L’article 5 de la Charte de l’environnement : « Lorsque la réalisation d’un dommage, bien qu’incertaine en l’état des connaissances scientifiques, pourrait affecter de manière grave et irréversible l’environnement, les autorités publiques veillent, par application du principe de précaution et dans leurs domaines d’attributions, à la mise en œuvre de procédures d’évaluation des risques et à l’adoption de mesures provisoires et proportionnées afin de parer à la réalisation du dommage. ».

L’article L. 332-1 du code de l’environnement : « I.- Des parties du territoire terrestre ou maritime d’une ou de plusieurs communes peuvent être classées en réserve naturelle lorsque la conservation de la faune, de la flore, du sol, des eaux, des gisements de minéraux et de fossiles et, en général, du milieu naturel présente une importance particulière ou qu’il convient de les soustraire à toute intervention artificielle susceptible de les dégrader. ».
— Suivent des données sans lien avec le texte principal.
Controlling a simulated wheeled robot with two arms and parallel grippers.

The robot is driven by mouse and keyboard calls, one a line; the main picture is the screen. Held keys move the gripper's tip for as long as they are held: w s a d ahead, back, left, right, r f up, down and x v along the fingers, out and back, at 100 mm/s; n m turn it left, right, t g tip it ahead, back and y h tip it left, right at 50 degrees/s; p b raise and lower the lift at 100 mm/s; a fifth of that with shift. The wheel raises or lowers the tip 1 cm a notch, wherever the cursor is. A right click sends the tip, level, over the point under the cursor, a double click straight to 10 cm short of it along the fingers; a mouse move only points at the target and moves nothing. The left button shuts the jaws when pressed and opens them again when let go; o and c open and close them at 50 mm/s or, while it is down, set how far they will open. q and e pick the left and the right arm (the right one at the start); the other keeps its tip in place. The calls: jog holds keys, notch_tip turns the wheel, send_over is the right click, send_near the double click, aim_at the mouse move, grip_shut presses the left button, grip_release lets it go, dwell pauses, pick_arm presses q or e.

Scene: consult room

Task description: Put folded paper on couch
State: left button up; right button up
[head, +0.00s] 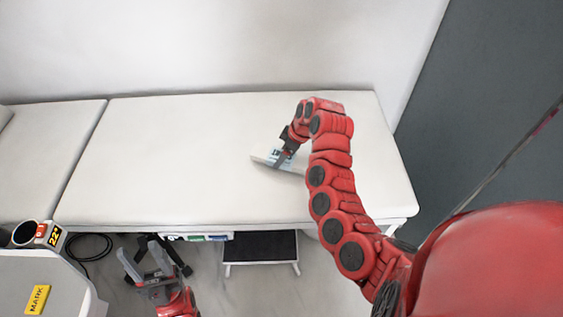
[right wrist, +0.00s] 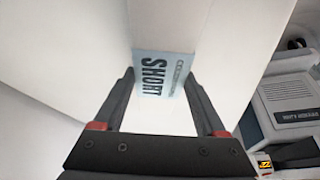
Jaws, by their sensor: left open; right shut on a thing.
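The folded paper (head: 264,154) is a flat white piece with a pale blue label, seen at the right part of the couch (head: 190,150). My right gripper (head: 284,156) is shut on it, at or just over the couch top; I cannot tell whether the paper touches it. In the right wrist view the paper's label (right wrist: 163,76), reading "SHORT", shows between the fingers of the gripper (right wrist: 158,105). My left gripper (head: 147,262) is open and empty, low in front of the couch.
A white cabinet or cart (head: 50,285) with a yellow "MARK" tag stands at the lower left. A dark step (head: 261,247) stands under the couch's front edge, and a black cable (head: 90,250) lies on the floor. Most of the couch top is clear.

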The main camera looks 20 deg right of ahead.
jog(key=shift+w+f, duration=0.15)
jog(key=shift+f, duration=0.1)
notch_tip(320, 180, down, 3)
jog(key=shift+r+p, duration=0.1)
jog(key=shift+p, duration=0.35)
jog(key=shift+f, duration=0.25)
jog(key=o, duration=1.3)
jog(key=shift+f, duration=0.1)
L’article L. 332-2 du code de l’environnement « I. – Le classement d’une réserve naturelle nationale est prononcé pour assurer la conservation d’éléments du milieu naturel d’intérêt national ou la mise en oeuvre d’une réglementation européenne ou d’une obligation résultant d’une convention internationale. (…) ».

De l’articulation de ces textes, les juges retiennent que la carence fautive du préfet des Côtes-d’Armor dans la mise en œuvre des pouvoirs qui doivent permettre d’assurer la préservation effective de la biodiversité de la réserve naturelle de la Baie de Saint-Brieuc

Au surplus, le tribunal à l’appui de l’article 1246 du code civil qui énonce que « Toute personne responsable d’un préjudice écologique est tenue de le réparer. », de l’article 1247 du même code qui précise que : « Est réparable, dans les conditions prévues au présent titre, le préjudice écologique consistant en une atteinte non négligeable aux éléments ou aux fonctions des écosystèmes ou aux bénéfices collectifs tirés par l’homme de l’environnement. » et enfin de l’article 1248 qui dispose que : « L’action en réparation du préjudice écologique est ouverte à toute personne ayant qualité et intérêt à agir, telle que l’Etat, l’Office français de la biodiversité, les collectivités territoriales et leurs groupements dont le territoire est concerné, ainsi que les établissements publics et les associations agréées ou créées depuis au moins cinq ans à la date d’introduction de l’instance qui ont pour objet la protection de la nature et la défense de l’environnement. » retient que les atteintes portées à la biodiversité de la réserve naturelle de la Baie de Saint-Brieuc par les amas persistants d’algues vertes constituent un préjudice écologique

En conséquence, le tribunal enjoint le préfet des Côtes-d’Armor de prévoir, dans un délai de quatre mois des prescriptions, applicables aux installations classées pour la protection de l’environnement à l’origine des fuites d’azote dans le milieu naturel, propres à limiter l’apport azoté total dû aux engrais aux besoins des cultures afin de permettre une réduction effective du phénomène d’eutrophisation, selon des seuils conformes aux préconisations scientifiques.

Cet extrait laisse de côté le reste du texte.